Chris Cornelisen, EBM in Action lead/Cawthorn/Report panel member:
“The recommendations from the Prime Minister’s Chief Science Advisor are in line with the Government’s desire for holistic, ecosystem-based management to support a healthier ocean that provides for future sustainable use. Holistic management is needed to ensure that fishing and marine activities that are central to the livelihoods and identity of New Zealanders remain a way of life for future generations. Sustainable Seas evidence shows to achieve a healthier marine ecosystem, effective management of cumulative effects (the way stressors interact and amplify or mitigate each other) is critical.
“The report shows we have all the necessary ingredients to take better care of our coasts and oceans. A lot of data already exists and there is much we can do within the existing regulatory framework. But the panel found that we must do better in the way we work together.
“A key focus of the report is for Government, Māori, industry, researchers and communities to come together to develop a ‘bold oceans strategic action plan’. Unless you have a healthy ecosystem, you don’t have a strong blue economy in the long term. It’s vital to use appropriate knowledge and tools to solve the challenges all marine managers face to maintain and grow Aotearoa’s blue economy. Having that overall strategy is critical to bring current fisheries management practices into alignment.

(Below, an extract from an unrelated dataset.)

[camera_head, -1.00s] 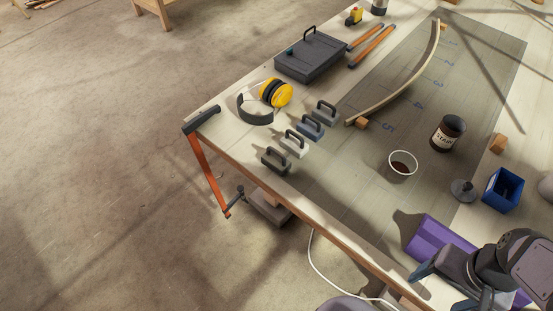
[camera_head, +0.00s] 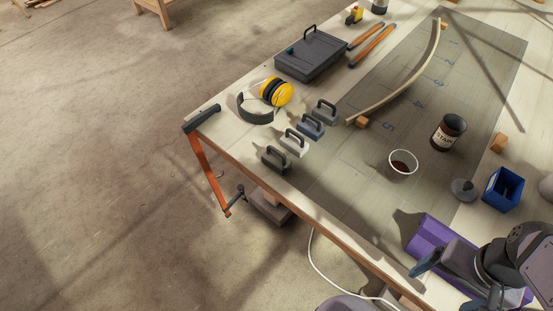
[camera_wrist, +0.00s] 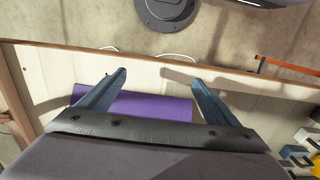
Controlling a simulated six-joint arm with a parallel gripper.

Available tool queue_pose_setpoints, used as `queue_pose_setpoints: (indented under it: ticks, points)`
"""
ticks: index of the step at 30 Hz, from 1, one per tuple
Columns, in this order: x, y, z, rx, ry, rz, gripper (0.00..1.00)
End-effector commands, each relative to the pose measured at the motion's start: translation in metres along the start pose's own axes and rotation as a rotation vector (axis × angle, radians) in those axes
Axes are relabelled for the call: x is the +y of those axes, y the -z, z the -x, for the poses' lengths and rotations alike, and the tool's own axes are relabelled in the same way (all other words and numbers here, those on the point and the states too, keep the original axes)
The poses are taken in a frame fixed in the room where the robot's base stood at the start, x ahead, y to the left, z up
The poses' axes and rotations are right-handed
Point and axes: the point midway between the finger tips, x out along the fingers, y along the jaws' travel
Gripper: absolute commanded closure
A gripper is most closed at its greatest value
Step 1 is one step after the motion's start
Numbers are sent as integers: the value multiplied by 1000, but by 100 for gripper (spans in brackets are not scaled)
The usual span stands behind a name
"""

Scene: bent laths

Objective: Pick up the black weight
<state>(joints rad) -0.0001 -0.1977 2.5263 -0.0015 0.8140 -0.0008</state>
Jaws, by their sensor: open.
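Several handled weights stand in a slanting row near the table's left front edge in the head view. The darkest, the black weight (camera_head: 276,161), is at the near end, upright, with its handle on top. Beside it stand a pale weight (camera_head: 293,145), a blue weight (camera_head: 310,129) and a grey weight (camera_head: 324,114). My gripper (camera_head: 460,280) is at the lower right, well away from the weights, over the purple block. In the wrist view my gripper (camera_wrist: 158,77) has its fingers wide apart with nothing gripped between them; the purple block (camera_wrist: 150,103) lies below them.
A white cup (camera_head: 402,169), a stain can (camera_head: 447,134) and a blue bin (camera_head: 502,190) stand mid-table and right. Yellow earmuffs (camera_head: 275,92) and a dark case (camera_head: 310,56) lie beyond the weights. A curved lath (camera_head: 405,84) lies further back. An orange clamp (camera_head: 208,172) hangs at the left corner.

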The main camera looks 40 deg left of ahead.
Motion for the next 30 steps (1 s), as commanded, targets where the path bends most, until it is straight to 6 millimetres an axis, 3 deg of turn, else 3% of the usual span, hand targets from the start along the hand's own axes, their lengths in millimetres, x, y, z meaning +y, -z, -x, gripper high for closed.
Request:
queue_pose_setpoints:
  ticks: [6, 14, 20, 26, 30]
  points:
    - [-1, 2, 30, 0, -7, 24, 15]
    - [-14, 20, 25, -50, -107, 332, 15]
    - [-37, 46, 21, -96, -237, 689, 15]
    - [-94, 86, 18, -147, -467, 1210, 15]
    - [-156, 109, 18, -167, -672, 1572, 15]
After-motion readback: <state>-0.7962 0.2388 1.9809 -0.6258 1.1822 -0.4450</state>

“That’s why the report advocates for a connected worldview and sharing information and evidence. We need this knowledge and tools to better manage the many competing uses of, and values we hold for, the marine environment.”
Notes to editors
Sustainable Seas Challenge defines a blue economy as being made up of marine activities that create economic value and contribute positively to social, cultural and ecological well-being.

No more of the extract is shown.